Early in June 1966, Bill Stem, club Attorney, reported on the closing of the FHA loan, pointing out that the $150,000 was deposited in a checking account in the Milford Bank and then transferred to a saving account designated as the Oak Hill Golf Club and Farmers Home Administration Construction account.   With the FHA loan money in hand the Board turned their full attention on proceeding with the construction of the second nine and building a new club house. To this end the Board approved the site for the new club house as approximately 50 feet from the east end of the old barn.

Three bids for the construction of the new clubhouse had been received; Blessing & Erwin – approximately $32,500, Julius Nagy – approximately $34,500, and a Phillipsburg contractor – approximately $47,000.   Blessing & Erwin were awarded the contract and work was started during the week of July 11 th .

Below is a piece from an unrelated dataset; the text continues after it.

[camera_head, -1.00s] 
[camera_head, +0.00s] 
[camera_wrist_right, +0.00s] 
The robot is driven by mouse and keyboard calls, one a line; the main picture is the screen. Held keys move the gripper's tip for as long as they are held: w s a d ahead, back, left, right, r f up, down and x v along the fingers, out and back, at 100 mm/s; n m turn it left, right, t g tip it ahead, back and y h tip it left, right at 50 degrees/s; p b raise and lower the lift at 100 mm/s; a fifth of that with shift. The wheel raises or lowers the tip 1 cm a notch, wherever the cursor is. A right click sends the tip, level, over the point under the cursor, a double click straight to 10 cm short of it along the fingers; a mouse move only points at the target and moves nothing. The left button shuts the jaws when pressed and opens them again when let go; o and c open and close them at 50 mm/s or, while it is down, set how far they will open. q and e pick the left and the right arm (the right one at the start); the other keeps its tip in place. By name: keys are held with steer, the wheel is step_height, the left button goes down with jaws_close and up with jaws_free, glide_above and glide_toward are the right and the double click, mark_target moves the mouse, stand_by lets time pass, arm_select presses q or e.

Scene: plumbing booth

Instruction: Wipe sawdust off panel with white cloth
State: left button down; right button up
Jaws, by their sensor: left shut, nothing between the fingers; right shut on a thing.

The full 18-hole course had been measured and the following yardages were established:

 

Blue Tees           6707 yards

White Tees         6424 yards

Red Tees             6150 yards

Ladies Tees         5894 yards

 

During the period of time between March and May many stone picking parties and tree plantings were scheduled prior to the official opening of the second nine and the opening of the new clubhouse.   The official openings took place on May 27, 1967 with appropriate ceremonies including a band, introductions, an invocation and remarks by then President Al Moss.

 

By July of 1967 the condition of the golf course in general and particularly # 6 and # 7 greens had degraded so badly that the current Greens Superintendent was asked to resign and an Acting Superintendent was established until such time as a new Greens Superintendent could be hired.   Dave McGhee was hired as a consultant during this period and before long he agreed to return to Oak Hill for a second stay as Greens Superintendent.

 

The next several years passed along rather routinely with the Board concentrating on running the club on a sound financial base and taking care of the usual minor problems that developed.   Discussions were held regarding the possibility of obtaining a new maintenance building and expanding the clubhouse.   After getting the proper approval from Riegel Paper in 1970, a new maintenance building was built on the current site behind #3 tee.